Spring Batch process an encoded zipped file
if the gzipped file is a simple txt file, you only need a custum BufferedReaderFactory, the linemaper then gets the String of the current line
import java.io.BufferedReader;
import java.io.IOException;
import java.io.InputStreamReader;
import java.io.UnsupportedEncodingException;
import java.util.ArrayList;
import java.util.List;
import java.util.zip.GZIPInputStream;
import org.springframework.batch.item.file.BufferedReaderFactory;
import org.springframework.core.io.Resource;
public class GZipBufferedReaderFactory implements BufferedReaderFactory {
/** Default value for gzip suffixes. */
private List<String> gzipSuffixes = new ArrayList<String>() {
{
add(".gz");
add(".gzip");
}
};
/**
* Creates Bufferedreader for gzip Resource, handles normal resources
* too.
*
* @param resource
* @param encoding
* @return
* @throws UnsupportedEncodingException
* @throws IOException
*/
@Override
public BufferedReader create(Resource resource, String encoding)
throws UnsupportedEncodingException, IOException {
for (String suffix : gzipSuffixes) {
// test for filename and description, description is used when
// handling itemStreamResources
if (resource.getFilename().endsWith(suffix)
|| resource.getDescription().endsWith(suffix)) {
return new BufferedReader(new InputStreamReader(new GZIPInputStream(resource.getInputStream()), encoding));
}
}
return new BufferedReader(new InputStreamReader(resource.getInputStream(), encoding));
}
public List<String> getGzipSuffixes() {
return gzipSuffixes;
}
public void setGzipSuffixes(List<String> gzipSuffixes) {
this.gzipSuffixes = gzipSuffixes;
}
}
simple itemreader configuration:
<bean id="itemReader" class="org.springframework.batch.item.file.FlatFileItemReader" scope="step">
<property name="resource" value="#{jobParameters['input.file']}" />
<property name="lineMapper">
<bean class="org.springframework.batch.item.file.mapping.PassThroughLineMapper" />
</property>
<property name="strict" value="true" />
<property name="bufferedReaderFactory">
<bean class="your.custom.GZipBufferedReaderFactory" />
</property>
</bean>
From the feature request ticket to spring batch (https://jira.spring.io/browse/BATCH-1750):
public class GZIPResource extends InputStreamResource implements Resource {
public GZIPResource(Resource delegate) throws IOException {
super(new GZIPInputStream(delegate.getInputStream()));
}
}
The custom GZipBufferedReaderFactory
won't work with other than FlatFileItemReader
.
Edit: lazy version. This doesn't try to open the file until getInputStream
is called. This avoids exceptions due to that the file doesn't exist if you create the Resource at the program initialization (e.g. with autowiring).

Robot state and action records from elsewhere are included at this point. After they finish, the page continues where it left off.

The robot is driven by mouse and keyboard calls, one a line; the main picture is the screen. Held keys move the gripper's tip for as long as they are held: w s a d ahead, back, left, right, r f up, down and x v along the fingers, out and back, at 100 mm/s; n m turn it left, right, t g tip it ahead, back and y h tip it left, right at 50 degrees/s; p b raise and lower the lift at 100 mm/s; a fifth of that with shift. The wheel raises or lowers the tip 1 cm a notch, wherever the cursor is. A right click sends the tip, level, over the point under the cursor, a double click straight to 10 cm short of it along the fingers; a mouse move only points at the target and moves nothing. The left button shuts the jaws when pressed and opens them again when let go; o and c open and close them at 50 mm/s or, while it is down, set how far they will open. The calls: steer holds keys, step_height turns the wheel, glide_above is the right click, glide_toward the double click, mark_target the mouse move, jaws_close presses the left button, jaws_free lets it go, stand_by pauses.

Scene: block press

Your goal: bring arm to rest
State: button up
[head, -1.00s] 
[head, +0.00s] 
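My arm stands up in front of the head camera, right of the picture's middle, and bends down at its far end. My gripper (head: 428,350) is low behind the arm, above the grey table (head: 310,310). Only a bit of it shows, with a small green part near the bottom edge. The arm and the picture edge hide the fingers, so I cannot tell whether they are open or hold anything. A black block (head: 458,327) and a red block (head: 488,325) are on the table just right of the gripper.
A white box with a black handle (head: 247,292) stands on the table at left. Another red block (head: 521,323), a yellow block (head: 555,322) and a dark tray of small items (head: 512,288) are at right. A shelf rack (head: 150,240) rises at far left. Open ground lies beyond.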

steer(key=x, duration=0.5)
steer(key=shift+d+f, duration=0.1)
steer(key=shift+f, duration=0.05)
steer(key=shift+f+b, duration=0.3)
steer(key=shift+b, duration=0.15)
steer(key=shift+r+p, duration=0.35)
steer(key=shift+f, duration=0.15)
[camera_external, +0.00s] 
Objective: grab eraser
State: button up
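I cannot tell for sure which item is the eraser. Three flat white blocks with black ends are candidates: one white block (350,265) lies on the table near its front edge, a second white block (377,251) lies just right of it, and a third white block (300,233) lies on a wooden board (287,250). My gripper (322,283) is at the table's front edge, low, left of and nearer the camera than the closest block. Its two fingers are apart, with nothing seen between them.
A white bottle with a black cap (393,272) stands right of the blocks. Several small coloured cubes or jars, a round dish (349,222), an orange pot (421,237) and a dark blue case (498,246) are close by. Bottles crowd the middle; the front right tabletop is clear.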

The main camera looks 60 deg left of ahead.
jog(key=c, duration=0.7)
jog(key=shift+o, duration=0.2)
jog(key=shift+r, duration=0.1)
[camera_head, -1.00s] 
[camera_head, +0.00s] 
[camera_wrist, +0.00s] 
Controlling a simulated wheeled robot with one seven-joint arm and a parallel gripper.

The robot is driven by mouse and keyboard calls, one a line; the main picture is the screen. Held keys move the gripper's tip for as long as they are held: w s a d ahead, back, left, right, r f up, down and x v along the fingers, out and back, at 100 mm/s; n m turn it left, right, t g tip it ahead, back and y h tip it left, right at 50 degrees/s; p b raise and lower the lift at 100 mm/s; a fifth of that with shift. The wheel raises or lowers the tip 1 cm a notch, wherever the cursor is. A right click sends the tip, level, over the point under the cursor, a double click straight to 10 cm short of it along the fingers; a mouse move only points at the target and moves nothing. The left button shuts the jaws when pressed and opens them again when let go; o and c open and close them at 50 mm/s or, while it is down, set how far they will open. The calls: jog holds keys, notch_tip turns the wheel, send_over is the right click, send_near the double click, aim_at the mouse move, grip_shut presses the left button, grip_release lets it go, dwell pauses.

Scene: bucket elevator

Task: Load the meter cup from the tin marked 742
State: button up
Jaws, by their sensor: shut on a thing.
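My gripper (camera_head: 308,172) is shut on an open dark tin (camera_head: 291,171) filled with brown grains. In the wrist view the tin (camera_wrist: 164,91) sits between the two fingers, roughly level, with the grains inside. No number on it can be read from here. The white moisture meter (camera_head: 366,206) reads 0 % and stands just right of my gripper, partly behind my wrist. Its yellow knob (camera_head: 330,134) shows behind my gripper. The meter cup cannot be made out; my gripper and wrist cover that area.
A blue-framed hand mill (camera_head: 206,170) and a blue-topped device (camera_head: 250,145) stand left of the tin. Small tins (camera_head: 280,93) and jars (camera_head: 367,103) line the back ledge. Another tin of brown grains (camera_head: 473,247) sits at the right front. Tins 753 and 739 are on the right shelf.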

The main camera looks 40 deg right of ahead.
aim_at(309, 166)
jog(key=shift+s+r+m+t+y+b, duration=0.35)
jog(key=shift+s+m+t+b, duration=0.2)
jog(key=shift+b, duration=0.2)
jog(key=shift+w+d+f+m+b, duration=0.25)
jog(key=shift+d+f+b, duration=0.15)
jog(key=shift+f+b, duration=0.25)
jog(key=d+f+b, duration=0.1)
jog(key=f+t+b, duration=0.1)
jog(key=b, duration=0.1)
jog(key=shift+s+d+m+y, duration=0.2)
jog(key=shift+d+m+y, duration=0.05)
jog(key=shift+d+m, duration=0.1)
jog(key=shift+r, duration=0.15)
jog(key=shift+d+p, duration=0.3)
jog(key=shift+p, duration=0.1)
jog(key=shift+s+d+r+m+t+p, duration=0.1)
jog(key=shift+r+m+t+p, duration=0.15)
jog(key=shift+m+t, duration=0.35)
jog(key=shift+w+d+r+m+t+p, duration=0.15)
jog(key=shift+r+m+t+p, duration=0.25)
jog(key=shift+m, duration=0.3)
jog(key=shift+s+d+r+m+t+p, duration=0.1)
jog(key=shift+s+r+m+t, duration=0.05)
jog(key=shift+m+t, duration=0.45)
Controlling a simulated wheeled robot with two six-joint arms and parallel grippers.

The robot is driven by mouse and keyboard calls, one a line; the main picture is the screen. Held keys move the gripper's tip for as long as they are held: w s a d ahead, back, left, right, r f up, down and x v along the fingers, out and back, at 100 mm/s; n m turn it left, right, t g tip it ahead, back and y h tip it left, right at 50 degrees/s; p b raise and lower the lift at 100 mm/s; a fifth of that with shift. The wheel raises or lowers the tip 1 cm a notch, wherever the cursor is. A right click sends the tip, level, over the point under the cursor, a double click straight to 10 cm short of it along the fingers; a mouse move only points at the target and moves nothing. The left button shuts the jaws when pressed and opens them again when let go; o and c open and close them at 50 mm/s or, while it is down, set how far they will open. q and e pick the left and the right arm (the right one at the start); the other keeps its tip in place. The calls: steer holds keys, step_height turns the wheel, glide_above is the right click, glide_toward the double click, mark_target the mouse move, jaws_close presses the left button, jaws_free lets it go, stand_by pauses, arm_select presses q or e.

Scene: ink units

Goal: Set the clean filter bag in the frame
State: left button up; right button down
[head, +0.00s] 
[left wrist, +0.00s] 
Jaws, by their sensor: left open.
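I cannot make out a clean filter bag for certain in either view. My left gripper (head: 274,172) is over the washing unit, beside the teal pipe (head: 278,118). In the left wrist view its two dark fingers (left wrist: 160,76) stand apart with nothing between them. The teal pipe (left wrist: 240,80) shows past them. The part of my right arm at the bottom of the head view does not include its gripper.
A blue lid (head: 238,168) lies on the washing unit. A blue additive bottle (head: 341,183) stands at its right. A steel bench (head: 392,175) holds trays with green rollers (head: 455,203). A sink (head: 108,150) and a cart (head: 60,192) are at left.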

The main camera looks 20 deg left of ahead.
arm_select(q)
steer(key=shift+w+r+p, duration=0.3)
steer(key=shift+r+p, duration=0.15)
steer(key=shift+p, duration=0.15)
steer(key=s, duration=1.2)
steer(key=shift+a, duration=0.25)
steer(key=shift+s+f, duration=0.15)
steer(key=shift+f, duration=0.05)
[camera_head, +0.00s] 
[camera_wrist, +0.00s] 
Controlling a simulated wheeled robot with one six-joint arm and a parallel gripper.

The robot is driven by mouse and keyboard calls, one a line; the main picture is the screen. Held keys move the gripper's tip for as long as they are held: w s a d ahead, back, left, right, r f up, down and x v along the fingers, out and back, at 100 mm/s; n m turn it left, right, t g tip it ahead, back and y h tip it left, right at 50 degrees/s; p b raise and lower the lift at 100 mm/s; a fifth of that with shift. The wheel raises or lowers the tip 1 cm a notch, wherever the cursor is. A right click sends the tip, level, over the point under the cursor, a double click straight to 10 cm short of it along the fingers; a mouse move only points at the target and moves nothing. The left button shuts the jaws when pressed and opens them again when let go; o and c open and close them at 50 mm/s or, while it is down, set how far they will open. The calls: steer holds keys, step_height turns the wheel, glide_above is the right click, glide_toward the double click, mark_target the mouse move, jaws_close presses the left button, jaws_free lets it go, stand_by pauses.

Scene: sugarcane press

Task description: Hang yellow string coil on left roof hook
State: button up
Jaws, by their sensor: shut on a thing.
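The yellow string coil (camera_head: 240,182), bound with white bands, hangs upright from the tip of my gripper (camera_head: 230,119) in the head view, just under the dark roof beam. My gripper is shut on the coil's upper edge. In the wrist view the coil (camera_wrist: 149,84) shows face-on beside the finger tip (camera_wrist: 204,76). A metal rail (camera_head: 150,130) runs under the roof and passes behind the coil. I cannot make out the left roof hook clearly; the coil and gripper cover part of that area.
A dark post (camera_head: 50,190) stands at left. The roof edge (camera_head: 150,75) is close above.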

public class GzipLazyResource extends FileSystemResource implements Resource {
public GzipLazyResource(File file) {
super(file);
}
public GzipLazyResource(String path) {
super(path);
}
@Override
public InputStream getInputStream() throws IOException {
return new GZIPInputStream(super.getInputStream());
}
}
Edit2: this only works for input Resources
Adding another similar method getOutputStream
won't work because spring uses the FileSystemResource.getFile
, not the FileSystemResource.getOutputStream
.